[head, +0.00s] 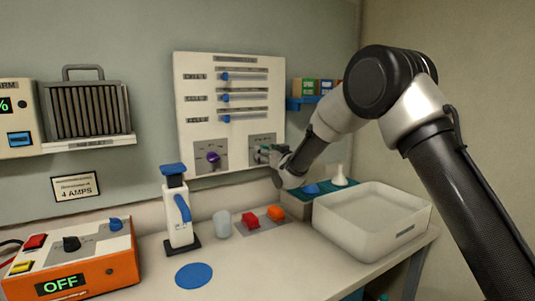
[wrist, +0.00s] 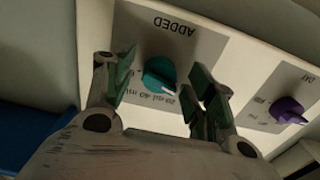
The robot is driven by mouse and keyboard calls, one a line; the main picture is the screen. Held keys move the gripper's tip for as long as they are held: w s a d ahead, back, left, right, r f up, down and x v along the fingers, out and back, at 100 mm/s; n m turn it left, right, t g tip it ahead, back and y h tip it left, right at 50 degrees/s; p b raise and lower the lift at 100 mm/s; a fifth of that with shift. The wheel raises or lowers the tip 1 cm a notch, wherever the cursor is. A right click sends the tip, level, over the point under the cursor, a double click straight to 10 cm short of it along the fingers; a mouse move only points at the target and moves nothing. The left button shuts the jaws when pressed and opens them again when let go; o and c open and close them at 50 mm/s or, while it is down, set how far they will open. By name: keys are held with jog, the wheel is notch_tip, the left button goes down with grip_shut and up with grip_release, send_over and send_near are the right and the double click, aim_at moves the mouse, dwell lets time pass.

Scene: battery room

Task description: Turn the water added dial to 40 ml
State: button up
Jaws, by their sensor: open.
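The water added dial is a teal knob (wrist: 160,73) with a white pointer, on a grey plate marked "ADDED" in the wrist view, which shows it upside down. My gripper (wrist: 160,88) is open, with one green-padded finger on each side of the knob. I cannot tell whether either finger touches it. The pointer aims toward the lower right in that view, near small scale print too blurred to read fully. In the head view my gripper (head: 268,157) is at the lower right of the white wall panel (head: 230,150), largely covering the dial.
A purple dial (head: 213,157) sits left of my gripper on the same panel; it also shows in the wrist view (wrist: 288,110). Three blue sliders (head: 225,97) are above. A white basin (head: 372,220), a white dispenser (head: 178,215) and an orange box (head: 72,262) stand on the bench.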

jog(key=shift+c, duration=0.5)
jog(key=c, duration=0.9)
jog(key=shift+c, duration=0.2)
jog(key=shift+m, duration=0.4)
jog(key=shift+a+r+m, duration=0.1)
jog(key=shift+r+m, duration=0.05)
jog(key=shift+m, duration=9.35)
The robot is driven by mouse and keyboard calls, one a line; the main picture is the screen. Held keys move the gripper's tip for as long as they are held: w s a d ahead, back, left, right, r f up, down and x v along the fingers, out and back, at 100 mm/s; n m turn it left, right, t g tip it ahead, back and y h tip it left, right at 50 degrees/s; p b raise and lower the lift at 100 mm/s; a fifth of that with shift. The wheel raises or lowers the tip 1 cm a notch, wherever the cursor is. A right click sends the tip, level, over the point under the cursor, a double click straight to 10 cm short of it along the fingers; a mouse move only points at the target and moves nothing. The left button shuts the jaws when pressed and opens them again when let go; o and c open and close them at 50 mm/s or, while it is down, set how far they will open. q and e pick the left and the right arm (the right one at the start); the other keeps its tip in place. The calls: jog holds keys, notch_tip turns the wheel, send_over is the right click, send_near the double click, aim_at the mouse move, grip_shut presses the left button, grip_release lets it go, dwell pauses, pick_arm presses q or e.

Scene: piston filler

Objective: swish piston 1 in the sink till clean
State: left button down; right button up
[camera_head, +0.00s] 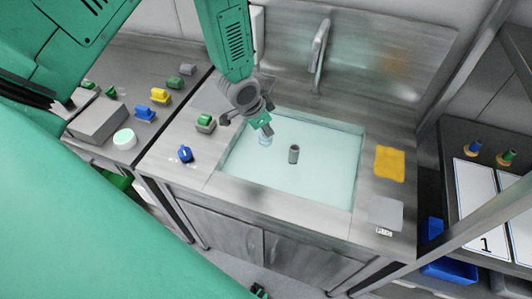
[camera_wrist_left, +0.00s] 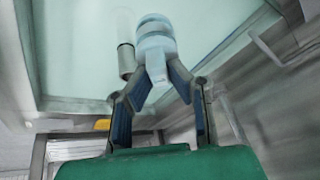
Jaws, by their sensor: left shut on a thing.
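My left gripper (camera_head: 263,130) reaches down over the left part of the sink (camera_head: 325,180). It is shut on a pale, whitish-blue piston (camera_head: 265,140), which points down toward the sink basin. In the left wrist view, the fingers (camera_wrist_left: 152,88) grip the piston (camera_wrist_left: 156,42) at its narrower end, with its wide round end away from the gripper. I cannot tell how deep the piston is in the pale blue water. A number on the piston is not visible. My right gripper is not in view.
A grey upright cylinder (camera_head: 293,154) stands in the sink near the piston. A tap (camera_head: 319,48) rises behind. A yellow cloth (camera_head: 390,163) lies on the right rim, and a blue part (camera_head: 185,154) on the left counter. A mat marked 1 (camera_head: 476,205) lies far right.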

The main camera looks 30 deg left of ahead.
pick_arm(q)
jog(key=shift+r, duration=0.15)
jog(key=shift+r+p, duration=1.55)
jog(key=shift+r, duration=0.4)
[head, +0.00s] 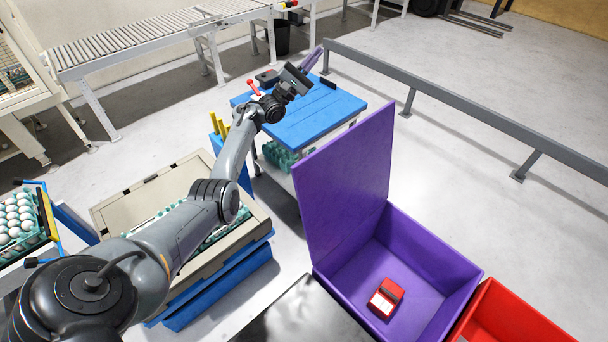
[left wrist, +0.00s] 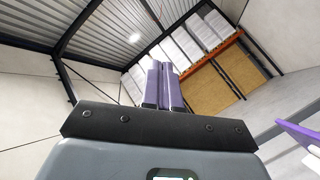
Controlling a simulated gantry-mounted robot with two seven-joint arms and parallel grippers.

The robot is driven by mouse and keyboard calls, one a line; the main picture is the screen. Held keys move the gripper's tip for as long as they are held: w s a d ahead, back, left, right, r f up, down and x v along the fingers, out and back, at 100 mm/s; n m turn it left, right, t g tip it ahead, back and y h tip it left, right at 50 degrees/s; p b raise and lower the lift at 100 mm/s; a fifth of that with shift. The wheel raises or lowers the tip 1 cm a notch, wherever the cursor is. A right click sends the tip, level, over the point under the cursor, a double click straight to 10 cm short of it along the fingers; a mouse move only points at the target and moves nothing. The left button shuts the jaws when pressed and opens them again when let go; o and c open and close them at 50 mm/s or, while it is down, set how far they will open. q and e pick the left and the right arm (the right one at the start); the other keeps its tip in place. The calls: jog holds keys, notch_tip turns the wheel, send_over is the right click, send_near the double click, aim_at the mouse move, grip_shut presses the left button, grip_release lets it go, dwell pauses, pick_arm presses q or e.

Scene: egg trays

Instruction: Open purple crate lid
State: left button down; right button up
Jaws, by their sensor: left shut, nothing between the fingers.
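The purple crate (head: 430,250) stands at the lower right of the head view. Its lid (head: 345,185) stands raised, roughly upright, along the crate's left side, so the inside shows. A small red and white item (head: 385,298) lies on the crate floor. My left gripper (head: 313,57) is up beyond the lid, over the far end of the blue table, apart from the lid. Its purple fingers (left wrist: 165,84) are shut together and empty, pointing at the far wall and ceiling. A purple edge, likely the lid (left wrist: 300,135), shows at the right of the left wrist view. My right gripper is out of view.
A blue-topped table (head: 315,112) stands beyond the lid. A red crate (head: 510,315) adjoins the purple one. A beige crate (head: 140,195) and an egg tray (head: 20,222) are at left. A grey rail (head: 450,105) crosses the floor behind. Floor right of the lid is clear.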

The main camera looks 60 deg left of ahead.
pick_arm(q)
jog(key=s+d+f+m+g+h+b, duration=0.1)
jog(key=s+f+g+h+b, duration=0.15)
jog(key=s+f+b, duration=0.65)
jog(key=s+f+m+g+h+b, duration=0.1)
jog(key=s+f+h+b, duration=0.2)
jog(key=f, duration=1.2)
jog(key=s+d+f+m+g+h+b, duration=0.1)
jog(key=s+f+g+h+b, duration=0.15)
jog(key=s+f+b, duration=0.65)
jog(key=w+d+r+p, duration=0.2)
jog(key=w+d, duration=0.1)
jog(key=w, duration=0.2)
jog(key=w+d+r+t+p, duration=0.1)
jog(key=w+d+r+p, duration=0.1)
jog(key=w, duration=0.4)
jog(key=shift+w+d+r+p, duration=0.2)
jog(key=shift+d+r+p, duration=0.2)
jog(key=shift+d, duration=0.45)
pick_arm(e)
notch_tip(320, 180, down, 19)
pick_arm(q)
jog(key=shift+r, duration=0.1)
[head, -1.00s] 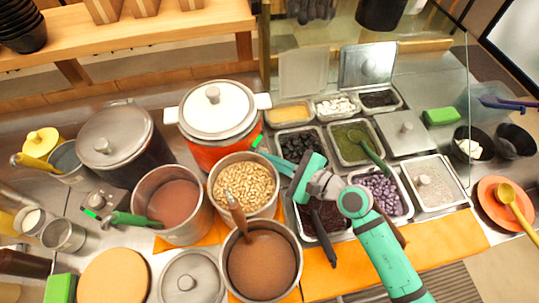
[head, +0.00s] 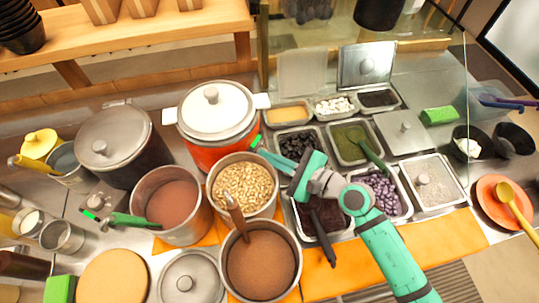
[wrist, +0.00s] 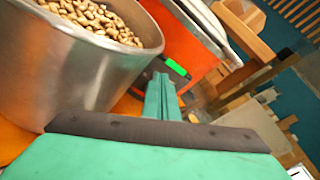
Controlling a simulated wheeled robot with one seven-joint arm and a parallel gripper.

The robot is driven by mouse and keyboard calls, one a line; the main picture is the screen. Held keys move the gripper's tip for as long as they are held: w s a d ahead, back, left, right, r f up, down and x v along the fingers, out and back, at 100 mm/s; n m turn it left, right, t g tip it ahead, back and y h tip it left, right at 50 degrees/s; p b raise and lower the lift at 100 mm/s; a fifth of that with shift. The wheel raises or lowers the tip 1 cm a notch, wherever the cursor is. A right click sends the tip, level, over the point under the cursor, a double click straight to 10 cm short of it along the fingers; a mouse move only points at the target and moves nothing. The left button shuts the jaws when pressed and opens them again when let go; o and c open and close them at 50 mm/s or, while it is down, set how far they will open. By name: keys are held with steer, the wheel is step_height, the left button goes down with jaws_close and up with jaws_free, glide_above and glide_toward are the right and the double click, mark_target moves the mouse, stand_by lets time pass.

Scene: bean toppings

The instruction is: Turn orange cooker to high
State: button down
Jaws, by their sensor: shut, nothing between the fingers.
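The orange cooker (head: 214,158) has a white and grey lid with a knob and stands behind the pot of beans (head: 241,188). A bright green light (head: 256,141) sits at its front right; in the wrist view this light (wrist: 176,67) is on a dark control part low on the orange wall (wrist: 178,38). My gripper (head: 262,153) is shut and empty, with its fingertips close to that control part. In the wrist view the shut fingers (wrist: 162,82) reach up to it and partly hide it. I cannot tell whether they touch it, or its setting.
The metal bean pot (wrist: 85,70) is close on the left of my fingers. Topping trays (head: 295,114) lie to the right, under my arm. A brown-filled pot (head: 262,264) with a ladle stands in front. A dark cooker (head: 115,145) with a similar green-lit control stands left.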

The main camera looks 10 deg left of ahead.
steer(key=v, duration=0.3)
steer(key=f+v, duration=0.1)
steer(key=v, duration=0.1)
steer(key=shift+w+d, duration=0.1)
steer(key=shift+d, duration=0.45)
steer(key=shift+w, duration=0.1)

Written exercise: Begin with the line containing "Task description: Turn" and end with the line containing "State: button up"; repeat every line from start to finish exactly, and nothing outside them.

Exercise result:
Task description: Turn the water added dial to 40 ml
State: button up

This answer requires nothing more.